The ESA has announced that over the next few days, the Solar Orbiter will pass through the tails of comet Atlas. The Solar Orbiter only recently launched and wasn’t due to begin taking science data at this time. Mission controllers have worked to ensure that the four most relevant instruments will be switched on during the unique encounter.
The ESA Launched the Solar Orbiter on February 10, 2020. Since that launch, the team has been conducting a series of tests and set up routines known as commissioning. The completion of commissioning was set for June 15, allowing the spacecraft to be fully functional for its first close pass to the sun in mid-June.
The discovery of a chance encounter with the comet led the team to speed things up because flying through the tail of a comet is a rare event for a space mission. Passing through the tail of a comet has happened only six times before for missions that were not specifically searching for comets. Something setting this mission apart from others is that it’s the first to be predicted in advance.

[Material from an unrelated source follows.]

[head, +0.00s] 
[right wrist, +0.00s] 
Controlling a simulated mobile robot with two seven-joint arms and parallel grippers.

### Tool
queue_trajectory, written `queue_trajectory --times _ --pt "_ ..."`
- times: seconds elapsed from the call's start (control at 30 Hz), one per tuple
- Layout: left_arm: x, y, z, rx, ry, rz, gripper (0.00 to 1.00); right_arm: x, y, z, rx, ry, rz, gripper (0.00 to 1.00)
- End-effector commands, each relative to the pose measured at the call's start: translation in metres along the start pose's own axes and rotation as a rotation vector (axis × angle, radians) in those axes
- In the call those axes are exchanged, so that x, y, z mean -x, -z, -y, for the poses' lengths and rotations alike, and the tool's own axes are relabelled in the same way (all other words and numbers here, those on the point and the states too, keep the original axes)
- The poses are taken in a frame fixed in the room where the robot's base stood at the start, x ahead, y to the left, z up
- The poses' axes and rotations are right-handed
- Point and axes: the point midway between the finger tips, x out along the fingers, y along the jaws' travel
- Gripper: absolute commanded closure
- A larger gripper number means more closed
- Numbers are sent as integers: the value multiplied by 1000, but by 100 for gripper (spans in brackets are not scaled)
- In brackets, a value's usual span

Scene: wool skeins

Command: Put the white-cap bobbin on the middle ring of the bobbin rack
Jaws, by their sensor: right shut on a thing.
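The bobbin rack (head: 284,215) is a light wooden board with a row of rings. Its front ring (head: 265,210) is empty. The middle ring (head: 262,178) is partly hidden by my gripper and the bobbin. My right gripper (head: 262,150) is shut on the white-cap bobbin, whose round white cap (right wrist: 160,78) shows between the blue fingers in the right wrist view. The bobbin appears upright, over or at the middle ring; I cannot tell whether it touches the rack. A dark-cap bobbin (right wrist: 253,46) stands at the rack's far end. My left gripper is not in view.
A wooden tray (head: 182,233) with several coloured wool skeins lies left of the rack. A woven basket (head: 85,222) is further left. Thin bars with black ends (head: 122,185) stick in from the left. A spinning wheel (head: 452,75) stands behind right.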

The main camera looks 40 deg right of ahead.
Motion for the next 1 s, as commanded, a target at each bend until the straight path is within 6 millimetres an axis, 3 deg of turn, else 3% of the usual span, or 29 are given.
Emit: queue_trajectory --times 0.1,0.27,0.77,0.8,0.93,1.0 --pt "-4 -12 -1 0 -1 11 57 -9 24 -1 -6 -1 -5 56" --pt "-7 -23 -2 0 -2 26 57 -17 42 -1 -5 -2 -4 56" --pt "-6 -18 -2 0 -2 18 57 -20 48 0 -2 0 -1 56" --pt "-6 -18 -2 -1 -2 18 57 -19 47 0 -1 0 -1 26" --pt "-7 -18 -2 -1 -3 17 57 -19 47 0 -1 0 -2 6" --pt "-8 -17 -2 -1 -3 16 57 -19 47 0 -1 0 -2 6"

The spacecraft will pass through the ion tail of the comet on May 31 through June 1. It will pass through the dust tail on June 6. If the comet’s ion tail is dense enough, the magnetometer could detect the variation of the interplanetary magnetic field because of its interaction with ions in the tail.
The Solar Wind Analyzer could directly capture some of the tail particles. It’s also possible that one or more tiny dust grains could hit the spacecraft at tens of kilometers per second. There’s no risk to the spacecraft from these dust grains, and the grains will vaporize on impact forming tiny clouds of electrically charged gas or plasma that could be detected by the Radio and Plasma Waves instrument. Scientists say they are ready for whatever Comet Atlas has to tell them.